[DRBD-user] High iowait on primary DRBD node with large sustained writes and replication enabled to secondary

Fri Jan 11 12:08:02 CET 2013

On 11.01.2013 04:36, Paul Freeman wrote:
> Sebastian,
> I have collected some tcpdump logs on the internode link used for drbd while writing 100M to the primary drbd node using dd (as before) and with the relevant drbd resource connected.
> 
> I am not very proficient at interpreting the tcpdump traffic so please bear with me:-)
> 
> I ran tcpdump with the options "-vvv -s0 tcp port 7798".  Port 7798 is the port used by this drbd resource.  I subsequently used wireshark to identify the tcp stream associated with the replication traffic and set an appropriate filter to extract those packets and save them to a separate packet capture file.
> 
> My first guess is the segment ACK RTT may be relevant to our investigation.  When I extract the segment ACKs from the secondary node using tshark and tcp.analysis.ack_rtt then process them in MS Excel, the results are as follows:
> 
> Number of segment ACKs:	5255
> Average RTT: 1.87ms
> Minimum RTT: 0.078ms
> Maximum RTT: 41.45ms (actually the last ACK)
> 
> The time for dd to complete was 950ms.
> 
> Does this provide any information on the latency problem?

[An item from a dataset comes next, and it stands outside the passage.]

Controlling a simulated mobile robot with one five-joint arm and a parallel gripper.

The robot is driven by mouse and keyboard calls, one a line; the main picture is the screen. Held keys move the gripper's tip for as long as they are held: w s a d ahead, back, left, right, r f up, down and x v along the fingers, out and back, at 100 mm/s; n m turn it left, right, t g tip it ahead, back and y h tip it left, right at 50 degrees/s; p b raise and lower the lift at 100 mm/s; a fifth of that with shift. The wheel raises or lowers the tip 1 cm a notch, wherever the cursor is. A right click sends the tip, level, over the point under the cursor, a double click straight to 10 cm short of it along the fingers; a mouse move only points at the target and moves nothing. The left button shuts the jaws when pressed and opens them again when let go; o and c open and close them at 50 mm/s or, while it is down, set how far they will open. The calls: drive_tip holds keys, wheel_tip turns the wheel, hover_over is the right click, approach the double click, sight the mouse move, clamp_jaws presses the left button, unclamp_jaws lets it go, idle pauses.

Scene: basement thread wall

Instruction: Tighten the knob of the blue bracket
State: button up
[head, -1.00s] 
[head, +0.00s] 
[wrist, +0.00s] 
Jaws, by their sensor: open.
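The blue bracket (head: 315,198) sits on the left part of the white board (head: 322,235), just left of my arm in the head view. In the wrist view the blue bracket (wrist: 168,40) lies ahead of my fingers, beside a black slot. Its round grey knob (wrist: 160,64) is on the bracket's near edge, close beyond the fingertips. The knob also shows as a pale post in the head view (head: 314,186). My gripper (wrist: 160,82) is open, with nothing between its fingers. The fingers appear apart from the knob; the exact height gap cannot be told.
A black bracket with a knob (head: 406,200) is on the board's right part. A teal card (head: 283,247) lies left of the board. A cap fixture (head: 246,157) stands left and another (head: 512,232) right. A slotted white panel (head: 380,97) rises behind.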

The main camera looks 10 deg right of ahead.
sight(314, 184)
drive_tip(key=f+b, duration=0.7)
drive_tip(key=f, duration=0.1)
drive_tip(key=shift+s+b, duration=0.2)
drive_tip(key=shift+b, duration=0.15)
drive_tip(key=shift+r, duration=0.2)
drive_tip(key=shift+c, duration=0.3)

Better would be writing locally on the primary. So that we only see the
network latency of the inter-node connection and not of the iSCSI
connection as well.

I had a deeper look at your blktrace output.

1 MB from queuing the first 128 KiB chunk to queuing the 9th 128 KiB
chunk on the DRBD device lasts:

discon  connec
1.33 ms 8.86 ms

Difference: 7.53 ms.

Also the latency between queuing (Q) the first IO on the DRBD device and
dispatching (D) it on the SCSI disk below changed. This is the change of
DRBD latency.

discon  connec
8.7 us  12.8 us

4.1 us * 8 = 32.8 us. This is negligible.

So the time the packets need in the network layer should be something <
7.5 ms until 1 MB is transferred. This is the additional time which
hurts you when you are connected with DRBD.

Please do a blktrace on the iSCSI client for disconnected and connected
DRBD primary. Then, we'll see which of the two chained network
connections is faster.

This is what we know for 1 MB, now:
iSCSI path: ? ms
SCSI/disk: 1.33 ms
between DRBD nodes: 7.53 ms

Overall latency = iSCSI path + SCSI/disk + between DRBD nodes.

Cheers,
Sebastian